WPI Develops Bat-Inspired Ultrasound and AI for Drones to Navigate Fog and Smoke

A research team led by Nitin J. Sanket at Worcester Polytechnic Institute (WPI) has developed an innovative ultrasound sensor and artificial intelligence (AI) system. This system allows palm-sized aerial robots to navigate in challenging conditions such as fog and smoke, using limited power and computation, for critical search-and-rescue operations. This significant development, published in Science Robotics, highlights ultrasound as a powerful alternative to existing navigation technologies.

System Inspiration and Functionality

The WPI system draws its inspiration from nature's own master navigators: bats.

Inspired by bats, which navigate dark and damp environments using short chirps and analyzing weak echoes with minimal neural activity, the WPI team's ultrasound-based system uses two tiny sensors and requires little computational power.

This enables small aerial robots to perceive their surroundings and operate independently in hazardous areas.

Autonomous aerial robots typically rely on lidar (light detection and ranging) and radar for navigation. However, these conventional systems are often heavy, power-intensive, and costly. Furthermore, they can be significantly affected by darkness, poor weather, and even propeller noise, which interferes with light-based perception and data analysis.

Drone Customization and Testing

The research team meticulously customized an X-shaped aerial quadrotor drone, approximately 6 inches wide and weighing about 1 pound. This specialized drone was equipped with ultrasound sensors and an acoustic shield, specifically designed to mitigate propeller noise interference.

An advanced AI technique known as deep learning was employed to train the robot's computer. This training focused on analyzing weak ultrasound echo patterns, precisely mimicking how a bat's brain processes sound to understand its environment.
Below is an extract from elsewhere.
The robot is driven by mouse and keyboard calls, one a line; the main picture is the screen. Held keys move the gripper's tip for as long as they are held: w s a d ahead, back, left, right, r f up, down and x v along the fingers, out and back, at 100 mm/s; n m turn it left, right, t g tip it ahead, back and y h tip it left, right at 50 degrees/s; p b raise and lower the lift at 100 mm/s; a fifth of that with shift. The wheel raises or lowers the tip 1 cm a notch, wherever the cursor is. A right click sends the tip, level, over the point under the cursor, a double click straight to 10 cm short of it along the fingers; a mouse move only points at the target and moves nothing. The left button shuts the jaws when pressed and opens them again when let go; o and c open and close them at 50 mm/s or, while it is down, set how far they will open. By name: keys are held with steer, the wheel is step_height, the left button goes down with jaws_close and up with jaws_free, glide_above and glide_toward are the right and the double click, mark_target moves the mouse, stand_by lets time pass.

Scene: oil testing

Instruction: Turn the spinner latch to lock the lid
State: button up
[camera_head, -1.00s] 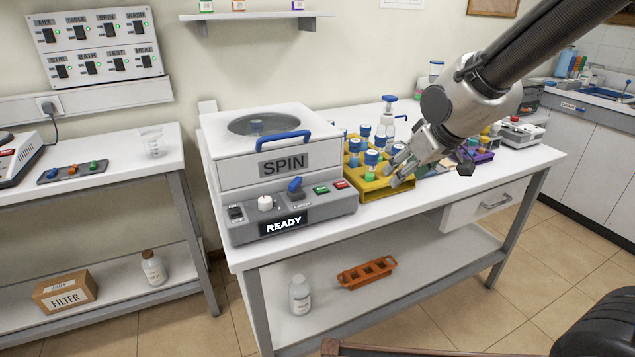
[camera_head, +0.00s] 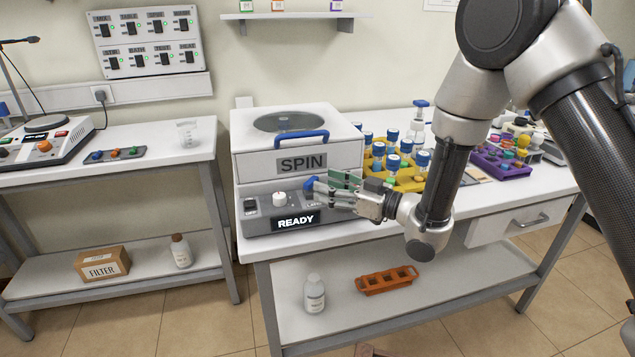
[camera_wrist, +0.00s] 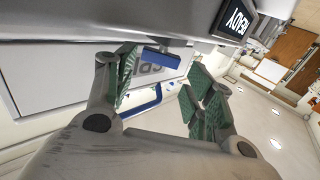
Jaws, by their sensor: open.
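The grey spinner (camera_head: 262,165) stands on the bench with its lid (camera_head: 297,163) down and a READY display on its front. Its blue latch (camera_head: 310,184) sticks out of the front panel, partly hidden by my fingertips in the head view. My gripper (camera_head: 328,182) is open at the front panel, its green-padded fingers pointing at the latch. In the wrist view, the latch (camera_wrist: 163,56) shows between the open fingers (camera_wrist: 160,78), nearer the left one. Whether a finger touches it, I cannot tell. The blue lid handle (camera_wrist: 148,104) lies beyond.
A yellow rack (camera_head: 404,181) of blue-capped bottles stands close to the right of the spinner, behind my gripper. A purple rack (camera_head: 497,161) is further right. A white knob (camera_head: 280,198) and a switch (camera_head: 251,205) sit left of the latch. The bench's front strip is clear.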

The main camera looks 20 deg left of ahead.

Tests were rigorously conducted in varied environments, including outdoors in a wooded area and indoors with obstacles like transparent plastic or metal poles. Indoor tests also encompassed challenging scenarios featuring darkness, fog, and snow. During these evaluations, the drone operated autonomously for approximately five minutes per flight.

Results and Future Outlook

The robot demonstrated impressive capability, achieving a success rate of 72% to 100% in navigating challenging courses across a total of 180 tests. It did, however, demonstrate less success in avoiding thin objects, such as metal poles and slender tree branches, a limitation attributed to weak signal reflection from these narrow surfaces.

Future work by the team aims to develop even smaller and lighter devices. This advancement could significantly extend flight times for aerial robots utilizing the low-power ultrasound system. Improved flight speeds are also a key goal. Longer flight durations and enhanced agility could substantially boost the effectiveness of these aerial robots in real-world search-and-rescue missions, potentially saving more lives.